Questo è il problema che abbiamo dinanzi: un problema che non
si risolve con le bombe, che non si risolve andando in giro
per il mondo a rovesciare regimi che non ci piacciono per
rimpiazzarli con vecchi re in esilio o coalizioni di
convenienza messe assieme in qualche lontana capitale.
Osama può anche venir stanato dall'Afghanistan; i talebani
possono anche essere sgominati e ridotti ad una forza annidata
nelle montagne ad alimentare una nuova guerriglia, ma il
problema di fondo resta. Le bombe non fanno che renderlo più
virulento.
A noi può parere strano, ma c'è oggi nel mondo un crescente
numero di gente che non aspira ad essere come noi, che non
insegue i nostri sogni, che non ha le nostre aspettative e i
nostri desideri. Un commerciante di tessuti di 60 anni,
incontrato al raduno dei missionari tablighi me lo ha detto
con grande semplicità: «Non vogliamo vivere come voi, non
vogliamo vedere la vostra televisione, i vostri film. Non
vogliamo la vostra libertà. Vogliamo che la nostra società sia
retta dalla sharia , la legge coranica, che la nostra economia
non sia determinata dalla legge del profitto. Quando io alla
fine di una giornata ho già venduto abbastanza per il mio
fabbisogno, il prossimo cliente che viene da me, lo mando a
comprare dal mio vicino che ho visto non ha venduto nulla», mi
ha detto. Mi son guardato attorno. E se tutta quella enorme
massa di uomini - l'ultimo giorno si dice fossero un milione e
mezzo - la pensasse davvero come lui?
Ero curioso. Nella folla avevo perso le tracce di Abu Hanifah,
ed ho chiesto a quel commerciante se potevo andarlo a trovare
a casa sua. Mi ha dato l'indirizzo. Veniva da Chaman, una
cittadina sulla linea di confine esattamente a mezza strada
fra Quetta, capitale del Baluchistan pakistano, e Kandahar, il
centro spirituale del Mullah Omar in Afghanistan. Chaman è
praticamente chiusa agli stranieri e l'unico modo di andarci è
in un convoglio scortato dalla polizia e con un permesso
speciale rilasciato a Quetta. È così che sono finito in questa
locanda.
Facendo la prima passeggiata per orientarmi, ho scoperto che
ero vicino all'ospedale della città dove ogni giorno arrivano
i feriti civili dei bombardamenti americani su Kandahar. E lì
ho conosciuto «Abdul Wasey, 10 anni, afghano, vittima di
missile Cruise, gamba fratturata», come dice un cartello
scritto a mano ed attaccato al muro scortecciato dietro il suo
letto sporco e polveroso. È pallidissimo e magro come
un'acciuga. Un mattone legato con una corda al suo calcagno
penzola dal fondo del letto per tenergli immobile la gamba
ingessata. L'altra, solo pelle ed ossa, è come il palo di una
granata. Abdul giocava a cricket con i suoi amici in un prato
quando sono stati colpiti. Gli altri sette son morti. Il padre
l'ha portato qui con un fratello di 14 anni che ora gli tiene
compagnia. Lui è tornato in Afghanistan. L'ospedale è pieno.

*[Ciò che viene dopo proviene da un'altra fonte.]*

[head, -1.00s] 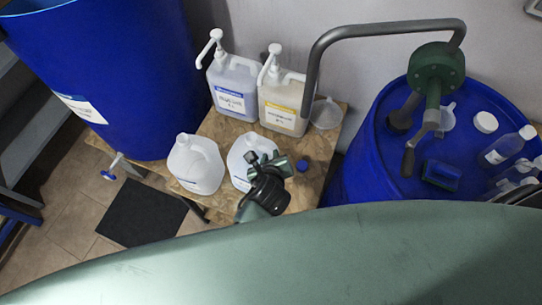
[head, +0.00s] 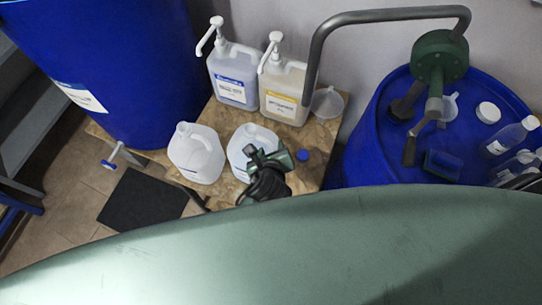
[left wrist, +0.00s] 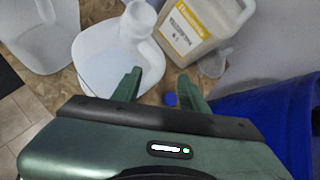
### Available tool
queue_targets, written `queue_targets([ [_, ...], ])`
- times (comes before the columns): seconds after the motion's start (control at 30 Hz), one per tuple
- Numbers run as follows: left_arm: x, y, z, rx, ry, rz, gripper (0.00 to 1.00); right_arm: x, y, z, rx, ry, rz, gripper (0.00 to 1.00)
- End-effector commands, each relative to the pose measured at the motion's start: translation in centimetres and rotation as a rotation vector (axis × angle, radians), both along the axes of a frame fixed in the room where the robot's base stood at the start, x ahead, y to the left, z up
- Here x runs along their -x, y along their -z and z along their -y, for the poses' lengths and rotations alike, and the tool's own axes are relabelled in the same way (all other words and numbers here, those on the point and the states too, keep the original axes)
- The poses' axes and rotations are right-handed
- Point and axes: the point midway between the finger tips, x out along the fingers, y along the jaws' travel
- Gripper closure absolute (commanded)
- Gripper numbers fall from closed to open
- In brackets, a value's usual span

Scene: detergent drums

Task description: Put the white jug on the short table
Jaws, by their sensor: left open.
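Two white jugs stand upright on the short wooden table (head: 312,172). One white jug (head: 195,160) is on the left. The other white jug (head: 241,146) is beside it, partly hidden by my left gripper (head: 267,158). In the left wrist view this second jug (left wrist: 98,58) has its neck upward, and the other jug (left wrist: 45,35) is at the upper left. My left gripper (left wrist: 160,86) is open, its fingers empty at the near right side of the second jug. Whether a finger touches it I cannot tell. My right gripper is not in view.
Two pump canisters, one blue-labelled (head: 233,82) and one yellow-labelled (head: 283,95), stand behind. A clear funnel (head: 327,102) and blue cap (head: 302,155) lie on the table. Large blue drums stand left (head: 110,60) and right (head: 370,140). A dark mat (head: 142,205) lies on the floor.

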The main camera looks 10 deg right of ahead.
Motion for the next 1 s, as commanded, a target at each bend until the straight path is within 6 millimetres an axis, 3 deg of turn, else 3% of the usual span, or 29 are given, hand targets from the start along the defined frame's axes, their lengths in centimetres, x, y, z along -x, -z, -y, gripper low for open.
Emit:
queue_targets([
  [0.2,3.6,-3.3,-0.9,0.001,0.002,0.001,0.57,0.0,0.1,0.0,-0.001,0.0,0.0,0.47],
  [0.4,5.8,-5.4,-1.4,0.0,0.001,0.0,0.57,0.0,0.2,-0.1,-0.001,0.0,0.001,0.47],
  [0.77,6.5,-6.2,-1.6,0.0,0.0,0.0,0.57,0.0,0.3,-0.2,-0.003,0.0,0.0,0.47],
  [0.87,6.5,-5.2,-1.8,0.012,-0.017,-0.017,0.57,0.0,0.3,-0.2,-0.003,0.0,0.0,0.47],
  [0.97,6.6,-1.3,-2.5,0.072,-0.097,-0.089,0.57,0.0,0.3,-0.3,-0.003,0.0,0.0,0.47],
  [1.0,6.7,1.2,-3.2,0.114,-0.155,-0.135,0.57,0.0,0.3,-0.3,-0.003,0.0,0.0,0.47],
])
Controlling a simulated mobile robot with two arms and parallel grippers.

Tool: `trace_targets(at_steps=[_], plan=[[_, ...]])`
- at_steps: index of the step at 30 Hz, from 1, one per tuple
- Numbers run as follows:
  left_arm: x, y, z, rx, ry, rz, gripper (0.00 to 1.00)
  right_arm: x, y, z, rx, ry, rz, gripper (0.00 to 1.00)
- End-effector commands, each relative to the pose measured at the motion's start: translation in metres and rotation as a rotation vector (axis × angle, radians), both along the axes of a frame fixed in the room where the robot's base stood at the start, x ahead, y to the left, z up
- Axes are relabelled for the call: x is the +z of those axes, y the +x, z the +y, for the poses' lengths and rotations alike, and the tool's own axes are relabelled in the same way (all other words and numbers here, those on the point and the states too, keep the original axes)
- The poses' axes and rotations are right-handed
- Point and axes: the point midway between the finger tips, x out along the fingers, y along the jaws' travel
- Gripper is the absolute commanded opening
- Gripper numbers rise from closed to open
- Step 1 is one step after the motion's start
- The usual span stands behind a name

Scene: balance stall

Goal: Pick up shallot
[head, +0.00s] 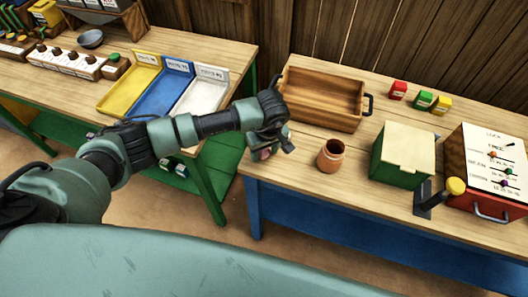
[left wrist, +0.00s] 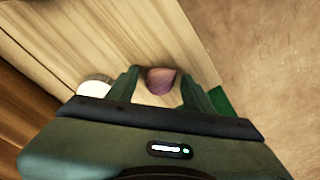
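The shallot (left wrist: 160,80) is a small purple-pink bulb on the wooden table top, near its edge. In the left wrist view it lies between the two fingers of my left gripper (left wrist: 160,92), with a gap on each side. The gripper is open and points down over it. In the head view my left gripper (head: 268,150) is low over the left end of the blue-legged table, and a pinkish bit shows by its fingers. My right gripper is in neither view.
A pale round object (left wrist: 97,87) is beside the left finger. A wooden crate (head: 322,98) stands behind the gripper, and a clay jar (head: 331,156) and green box (head: 402,155) stand to the right. Yellow, blue and white trays (head: 203,92) lie on the other table.

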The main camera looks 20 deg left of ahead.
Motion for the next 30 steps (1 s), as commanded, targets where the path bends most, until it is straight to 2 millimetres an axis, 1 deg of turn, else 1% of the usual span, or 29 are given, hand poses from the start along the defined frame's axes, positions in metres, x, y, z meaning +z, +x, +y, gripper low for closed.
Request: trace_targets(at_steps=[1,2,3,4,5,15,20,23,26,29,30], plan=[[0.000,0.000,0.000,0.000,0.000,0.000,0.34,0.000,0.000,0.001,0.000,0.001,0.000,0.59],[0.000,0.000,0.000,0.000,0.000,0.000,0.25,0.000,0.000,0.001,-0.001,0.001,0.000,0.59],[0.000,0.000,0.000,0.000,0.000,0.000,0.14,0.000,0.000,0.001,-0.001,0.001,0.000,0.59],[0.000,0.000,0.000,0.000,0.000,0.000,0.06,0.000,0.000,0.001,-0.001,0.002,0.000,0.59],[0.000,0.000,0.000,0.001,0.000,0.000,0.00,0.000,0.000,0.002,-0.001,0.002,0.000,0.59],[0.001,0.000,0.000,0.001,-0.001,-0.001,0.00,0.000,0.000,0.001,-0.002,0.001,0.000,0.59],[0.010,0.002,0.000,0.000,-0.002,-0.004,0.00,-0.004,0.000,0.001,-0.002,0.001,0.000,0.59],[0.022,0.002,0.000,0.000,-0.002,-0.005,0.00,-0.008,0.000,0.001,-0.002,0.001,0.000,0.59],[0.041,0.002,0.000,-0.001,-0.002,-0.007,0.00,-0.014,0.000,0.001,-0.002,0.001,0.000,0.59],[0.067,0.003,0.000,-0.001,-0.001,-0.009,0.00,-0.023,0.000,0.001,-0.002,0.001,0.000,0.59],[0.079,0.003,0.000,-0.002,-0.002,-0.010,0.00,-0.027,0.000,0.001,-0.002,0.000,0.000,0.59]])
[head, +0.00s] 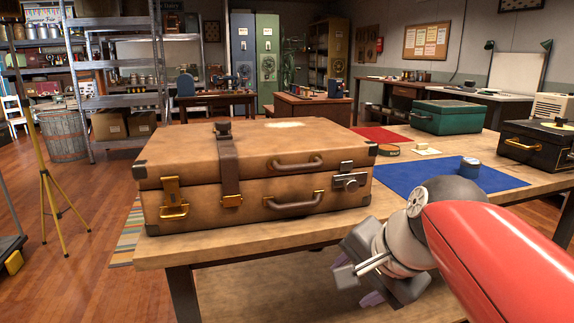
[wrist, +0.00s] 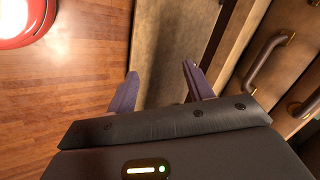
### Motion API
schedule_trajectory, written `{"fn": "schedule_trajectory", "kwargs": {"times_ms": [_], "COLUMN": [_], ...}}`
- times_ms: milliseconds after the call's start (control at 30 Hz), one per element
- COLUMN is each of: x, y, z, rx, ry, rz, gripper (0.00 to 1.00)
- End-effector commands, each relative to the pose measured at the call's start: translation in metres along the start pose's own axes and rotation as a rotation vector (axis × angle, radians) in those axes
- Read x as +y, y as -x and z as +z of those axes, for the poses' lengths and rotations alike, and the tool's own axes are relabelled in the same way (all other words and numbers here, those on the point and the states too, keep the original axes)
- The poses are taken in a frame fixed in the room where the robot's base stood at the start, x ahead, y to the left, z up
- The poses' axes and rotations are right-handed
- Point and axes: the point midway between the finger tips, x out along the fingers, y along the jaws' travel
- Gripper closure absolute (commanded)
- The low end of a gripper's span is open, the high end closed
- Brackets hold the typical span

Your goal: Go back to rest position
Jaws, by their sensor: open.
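My gripper (head: 362,285) is in front of the table's near edge, low and right of centre in the head view. In the wrist view its two purple fingers (wrist: 158,88) are spread apart with nothing between them. A tan suitcase (head: 250,172) lies shut on the wooden table (head: 300,236), to the left of and beyond my gripper. Its dark strap, brass latches and brown handles face me. Its front and handles also show at the right of the wrist view (wrist: 270,65). My gripper is apart from the suitcase.
On the table's right are a blue mat (head: 425,180) with a small blue jar (head: 470,167), a green case (head: 455,117) and a black case (head: 535,147). A yellow tripod (head: 45,170) and metal shelves (head: 115,75) stand left. Wooden floor (head: 90,265) is open left of the table.

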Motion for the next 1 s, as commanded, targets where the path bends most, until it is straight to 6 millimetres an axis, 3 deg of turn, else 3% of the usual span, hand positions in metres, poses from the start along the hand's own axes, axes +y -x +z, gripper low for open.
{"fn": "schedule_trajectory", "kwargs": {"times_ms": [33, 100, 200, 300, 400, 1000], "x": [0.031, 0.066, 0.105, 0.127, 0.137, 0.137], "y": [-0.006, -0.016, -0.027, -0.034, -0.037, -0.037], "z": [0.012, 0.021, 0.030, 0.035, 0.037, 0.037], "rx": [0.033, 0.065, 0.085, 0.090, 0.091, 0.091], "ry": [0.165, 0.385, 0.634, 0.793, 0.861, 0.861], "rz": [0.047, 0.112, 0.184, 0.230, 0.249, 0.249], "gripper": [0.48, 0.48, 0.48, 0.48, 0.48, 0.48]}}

Ogni letto è una storia, ma ho sentito che la mia curiosità
non era benvenuta. E poi a che serve saperne di più? A che
serve sapere che i missili Cruise che hanno ammazzato gli
amici di Abdul, stroncato la gamba a lui e fatto tutti i
disgraziati che giacciono immobili e muti in questo sudicio
ospedale di provincia, raggiunto come una grande speranza alla
fine di una giornata di viaggio, sono caduti dove son caduti a
causa di una «errata impostazione del computer»? Quei missili
dovremmo semplicemente smettere di produrli.

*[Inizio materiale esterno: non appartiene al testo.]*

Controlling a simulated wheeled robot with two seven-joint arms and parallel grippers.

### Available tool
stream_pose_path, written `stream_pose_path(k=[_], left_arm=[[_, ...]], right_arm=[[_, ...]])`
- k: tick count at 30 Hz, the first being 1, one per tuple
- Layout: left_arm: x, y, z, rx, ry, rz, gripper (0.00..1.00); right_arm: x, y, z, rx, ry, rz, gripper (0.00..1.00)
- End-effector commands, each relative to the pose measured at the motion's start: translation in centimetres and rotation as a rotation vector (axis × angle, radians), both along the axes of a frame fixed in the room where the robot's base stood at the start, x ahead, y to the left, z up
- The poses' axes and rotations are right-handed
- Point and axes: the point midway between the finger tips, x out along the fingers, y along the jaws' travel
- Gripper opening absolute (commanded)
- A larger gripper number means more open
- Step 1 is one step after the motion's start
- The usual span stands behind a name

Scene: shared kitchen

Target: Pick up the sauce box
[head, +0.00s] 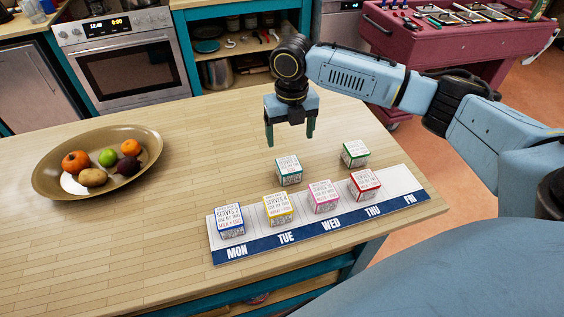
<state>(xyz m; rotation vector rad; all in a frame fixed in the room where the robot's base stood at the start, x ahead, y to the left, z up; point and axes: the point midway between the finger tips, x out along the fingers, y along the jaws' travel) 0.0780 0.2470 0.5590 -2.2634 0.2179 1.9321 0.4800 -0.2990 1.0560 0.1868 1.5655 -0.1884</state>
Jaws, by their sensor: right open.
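Several small labelled boxes are in the head view; I cannot tell which one holds sauce. A teal-edged box (288,170) and a green-edged box (355,154) stand on the wooden counter behind the day mat (406,186). On the mat are a blue box (230,221) at MON, a yellow box (278,208) at TUE, a pink box (323,197) at WED and a red box (364,185) at THU. My right gripper (290,139) is open and empty, fingers down, apart from and above the area around the teal-edged box. My left gripper is out of view.
A brown oval bowl (146,166) of fruit stands on the counter at the left. The FRI space is bare. The counter (185,120) between bowl and boxes is clear. An oven (125,65) and a red cart (440,45) stand beyond.

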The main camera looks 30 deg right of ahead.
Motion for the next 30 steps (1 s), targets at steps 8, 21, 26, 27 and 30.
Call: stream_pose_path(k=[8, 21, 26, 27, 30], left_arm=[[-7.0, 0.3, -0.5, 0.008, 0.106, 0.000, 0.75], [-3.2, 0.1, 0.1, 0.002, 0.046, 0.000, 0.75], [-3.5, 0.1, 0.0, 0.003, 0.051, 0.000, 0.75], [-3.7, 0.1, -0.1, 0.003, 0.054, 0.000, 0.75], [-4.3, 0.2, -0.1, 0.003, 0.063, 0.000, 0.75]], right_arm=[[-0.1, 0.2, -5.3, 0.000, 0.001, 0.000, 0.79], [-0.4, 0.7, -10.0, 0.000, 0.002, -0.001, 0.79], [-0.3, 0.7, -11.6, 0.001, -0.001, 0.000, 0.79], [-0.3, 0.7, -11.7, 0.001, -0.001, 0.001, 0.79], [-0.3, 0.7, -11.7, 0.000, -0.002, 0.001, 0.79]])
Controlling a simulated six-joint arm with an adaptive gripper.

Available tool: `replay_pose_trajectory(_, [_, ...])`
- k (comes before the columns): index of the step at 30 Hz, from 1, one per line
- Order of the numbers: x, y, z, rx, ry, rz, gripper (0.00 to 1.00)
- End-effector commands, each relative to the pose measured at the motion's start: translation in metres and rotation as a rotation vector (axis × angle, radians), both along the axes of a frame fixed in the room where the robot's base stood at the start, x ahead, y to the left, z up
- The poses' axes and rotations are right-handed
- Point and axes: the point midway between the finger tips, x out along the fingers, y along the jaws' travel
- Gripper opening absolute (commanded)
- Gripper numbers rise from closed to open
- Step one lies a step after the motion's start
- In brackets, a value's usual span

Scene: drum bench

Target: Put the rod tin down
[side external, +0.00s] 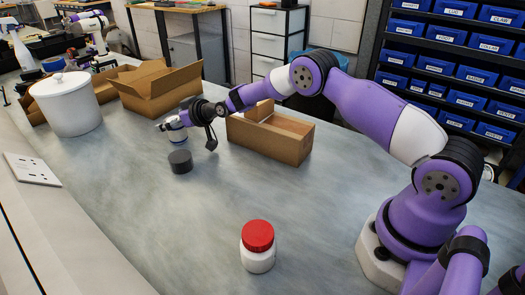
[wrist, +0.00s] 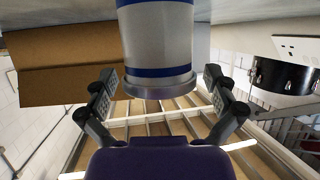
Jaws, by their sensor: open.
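The tin (side external: 177,134), pale with blue bands, is at the far end of my arm in the side view; I take it to be the rod tin. It looks upright, at or very near the bench top; its contact is not clear. In the wrist view the tin (wrist: 157,42) fills the top middle. My gripper (wrist: 159,80) is open, with one finger on each side of the tin and a visible gap at both sides. In the side view my gripper (side external: 176,122) is small and partly merges with the tin.
A dark round drum-like piece (side external: 180,162) stands close in front of the tin. Open cardboard boxes (side external: 290,146) (side external: 155,97) are to the right and behind. A white lidded canister (side external: 64,112) stands left. A red-lidded jar (side external: 257,262) stands in front. The bench (side external: 130,215) front-left is clear.

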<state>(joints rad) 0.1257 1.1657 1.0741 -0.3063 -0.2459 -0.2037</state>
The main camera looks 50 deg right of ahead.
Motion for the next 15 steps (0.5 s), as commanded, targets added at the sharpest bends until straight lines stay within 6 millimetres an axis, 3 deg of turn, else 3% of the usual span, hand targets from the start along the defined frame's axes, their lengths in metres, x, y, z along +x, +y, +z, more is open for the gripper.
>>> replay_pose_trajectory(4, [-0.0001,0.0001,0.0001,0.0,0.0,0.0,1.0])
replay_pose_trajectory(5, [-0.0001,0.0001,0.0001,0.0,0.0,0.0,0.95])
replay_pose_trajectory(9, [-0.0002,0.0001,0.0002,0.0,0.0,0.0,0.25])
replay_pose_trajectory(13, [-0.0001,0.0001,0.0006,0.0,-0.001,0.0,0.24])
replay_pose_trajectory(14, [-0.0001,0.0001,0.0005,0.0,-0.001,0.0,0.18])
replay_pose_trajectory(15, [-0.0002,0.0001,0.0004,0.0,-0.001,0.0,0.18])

Il convoglio per Chaman parte da Quetta, a volte sì a volte
no, la mattina alle dieci. L'idea è di portare un gruppetto di
giornalisti autorizzati al posto di frontiera, farli restare
al massimo un paio d'ore e poi riportarli a Quetta. I
pakistani non vogliono rendere troppo pubblici i tanti
traffici che avvengono a quel confine e si dice che
incoraggino i ragazzini dei campi profughi a prendere a
sassate i visitatori per tenerli lontani. Odio questo tipo di
visite guidate e, appena messo piede a Chaman, coi miei due
studenti, ci siamo dileguati. La popolazione era ostile e non
ce l'abbiamo fatta a raggiungere la casa del nostro mercante
di stoffe. Ci ha salvati una delle piccole ambulanze di Abdul
Saddar Edhi, il «santo» di Karachi, che vanno oltre la
frontiera a prendere i feriti. Nel pomeriggio sono riuscito ad
incontrare una delegazione di talebani a cui ho consegnato una
richiesta di visitare Kandahar il giorno dopo, ma non ho
potuto passare la notte a Chaman. La polizia ci ha trovati e,
dopo qualche calcio ai miei studenti ed un po' di diplomazia
da parte mia, siamo stati rilasciati.
Anche lì il caso ci ha dato una mano. Stavamo tornando a
Quetta, seguiti a vista da una jeep carica di commando, quando
la nostra macchina, proprio in cima al passo di Khojak, ha
forato concedendomi una sosta d'una decina di minuti e con ciò
una grandiosa, indimenticabile visione dell'Afghanistan e
della assurdità di quel che l'Occidente, con l'America in
testa, cerca di farci. Il sole era appena tramontato ed una
mezza luna diafana cominciava ad argentarsi nel cielo di
pastello sopra una distesa di montagne. A volte rosa, a volte
violette o color ocra, brulle, eppure vive, erano come le onde
di un oceano congelato dall'eternità. Su una vetta vicina, una
decina di camionisti avevano disteso i loro tappetini da
preghiera sulla polvere e come ritagli neri di carta contro
quell'immensità si inchinavano ritmicamente verso Occidente,
sapendo che altri milioni di musulmani in quello stesso
momento facevano nella stessa direzione gli stessi gesti con
lo stesso pensiero diretto allo stesso, indescrivibile dio che
li tiene tutti uniti in una comunione che a noi ormai sfugge.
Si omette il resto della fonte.